Parce qu'elle est large et lourde d'infinies facettes, la justice ne peut se contenter d'une définition à la volée. Elle a un lien avec tout acte et tout fait pour se pérenniser dans la vie de chacun. La colère actuelle des magistrats n'est pas seulement un effarouchement passager contre un mouvement d'un personnel particulier sanctionné par des mutations non encore expliquées, mais la conséquence d'une mauvaise définition donnée à une institution qui régit la vie de chacun. Que de circonvolutions désastreuses elle a produites par le fait qu'elle soit liée à des lois humaines basées sur des coutumes, une religion, une idéologie, une politique, imposées par des législateurs détenteurs malgré eux d'un droit divin.
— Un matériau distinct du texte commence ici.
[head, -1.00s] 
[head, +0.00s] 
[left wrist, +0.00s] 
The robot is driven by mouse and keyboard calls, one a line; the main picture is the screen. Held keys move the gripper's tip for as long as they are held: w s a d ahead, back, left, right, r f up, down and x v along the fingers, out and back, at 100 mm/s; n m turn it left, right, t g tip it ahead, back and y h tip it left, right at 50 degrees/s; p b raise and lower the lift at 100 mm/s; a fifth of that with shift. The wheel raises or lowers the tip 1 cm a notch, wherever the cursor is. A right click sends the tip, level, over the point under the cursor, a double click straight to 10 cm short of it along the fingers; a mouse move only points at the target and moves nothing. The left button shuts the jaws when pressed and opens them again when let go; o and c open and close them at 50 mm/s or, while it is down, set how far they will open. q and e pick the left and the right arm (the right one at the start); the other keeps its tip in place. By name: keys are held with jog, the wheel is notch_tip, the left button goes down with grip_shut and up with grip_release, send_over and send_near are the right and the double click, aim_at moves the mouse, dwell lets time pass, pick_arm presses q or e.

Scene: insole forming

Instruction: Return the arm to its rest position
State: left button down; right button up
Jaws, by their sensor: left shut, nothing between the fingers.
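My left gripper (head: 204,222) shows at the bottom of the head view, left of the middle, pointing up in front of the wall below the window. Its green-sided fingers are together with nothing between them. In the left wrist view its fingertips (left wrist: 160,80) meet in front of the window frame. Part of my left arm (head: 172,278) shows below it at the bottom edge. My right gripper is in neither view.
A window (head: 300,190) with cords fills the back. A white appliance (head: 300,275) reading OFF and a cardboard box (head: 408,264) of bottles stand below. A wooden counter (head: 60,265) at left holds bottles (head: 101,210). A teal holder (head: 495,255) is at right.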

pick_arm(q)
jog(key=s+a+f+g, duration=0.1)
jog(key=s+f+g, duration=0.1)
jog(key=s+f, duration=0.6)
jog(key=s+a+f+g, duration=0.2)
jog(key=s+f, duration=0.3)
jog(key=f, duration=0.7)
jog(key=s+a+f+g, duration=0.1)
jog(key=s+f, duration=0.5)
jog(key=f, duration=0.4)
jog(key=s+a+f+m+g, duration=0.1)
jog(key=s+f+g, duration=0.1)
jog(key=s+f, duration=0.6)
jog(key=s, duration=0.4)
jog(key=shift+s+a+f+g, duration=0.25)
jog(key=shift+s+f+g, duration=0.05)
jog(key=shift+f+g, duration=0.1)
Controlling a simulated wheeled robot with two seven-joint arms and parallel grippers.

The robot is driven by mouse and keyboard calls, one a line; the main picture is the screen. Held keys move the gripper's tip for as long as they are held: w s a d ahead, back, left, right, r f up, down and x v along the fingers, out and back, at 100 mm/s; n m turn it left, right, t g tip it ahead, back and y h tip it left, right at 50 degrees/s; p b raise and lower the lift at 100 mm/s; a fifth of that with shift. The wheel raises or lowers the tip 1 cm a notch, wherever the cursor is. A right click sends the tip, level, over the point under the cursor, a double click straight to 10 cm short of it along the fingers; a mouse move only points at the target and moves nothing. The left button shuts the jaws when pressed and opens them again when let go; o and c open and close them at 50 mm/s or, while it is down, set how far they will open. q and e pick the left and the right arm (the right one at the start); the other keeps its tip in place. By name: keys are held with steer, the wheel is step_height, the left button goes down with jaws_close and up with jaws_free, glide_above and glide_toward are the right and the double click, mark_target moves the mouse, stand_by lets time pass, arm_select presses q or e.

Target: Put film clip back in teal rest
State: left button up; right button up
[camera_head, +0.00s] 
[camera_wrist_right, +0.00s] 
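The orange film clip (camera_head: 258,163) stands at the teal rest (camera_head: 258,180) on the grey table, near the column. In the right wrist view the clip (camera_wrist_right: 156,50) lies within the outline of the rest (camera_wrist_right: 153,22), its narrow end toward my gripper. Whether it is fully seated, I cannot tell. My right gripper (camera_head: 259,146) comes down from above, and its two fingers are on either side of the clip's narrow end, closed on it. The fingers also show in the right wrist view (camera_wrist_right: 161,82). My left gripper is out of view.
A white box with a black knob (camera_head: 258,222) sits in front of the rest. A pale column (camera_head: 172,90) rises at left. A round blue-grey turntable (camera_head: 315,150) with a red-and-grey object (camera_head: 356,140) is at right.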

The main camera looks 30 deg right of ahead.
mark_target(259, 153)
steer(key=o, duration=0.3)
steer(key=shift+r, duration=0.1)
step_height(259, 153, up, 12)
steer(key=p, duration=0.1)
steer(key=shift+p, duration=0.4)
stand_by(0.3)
Dans une société n'ayant aucun repère sur son passé ni sur son avenir, tout jugement rendu échappe rarement à l'erreur judiciaire car il punit une non-conformité à des règles établies avec une fatuité qui ne sied pas à une société totalement désarticulée. Une loi ne peut avoir de l'objectivité que quand elle normalise les relations entre les hommes dans une société où les comportements obéissent à un projet et à des vérités tangibles.

Le réveil des magistrats est identique à celui du peuple au travers duquel il ne s'agit nullement de se focaliser sur quelques revendications plates réclamant le départ de quelques personnes prises au piège elles aussi dans le magma des fausses fausses vérités. Ce réveil représente à merveille une prise de conscience de fonctionnaires pas comme les autres se rendant compte que l'itinéraire suivi par le pays ne cadrait pas avec leur lourde responsabilité. Ils s'aperçoivent que transformer une fugue amoureuse en rapt n'est pas rendre une justice honorable et que détruire les vies de faibles justiciables torturés par de souterraines gangrènes sociales n'est pas faire preuve de sagacité.

Dès lors que la justice est mise en demeure de se confondre avec la psychanalyse et la psychiatrie, il y a un grand péril en la demeure. Il en est ainsi pour toutes les grandes institutions. A l'image d'un peuple, elles deviennent elles aussi indéfinissables.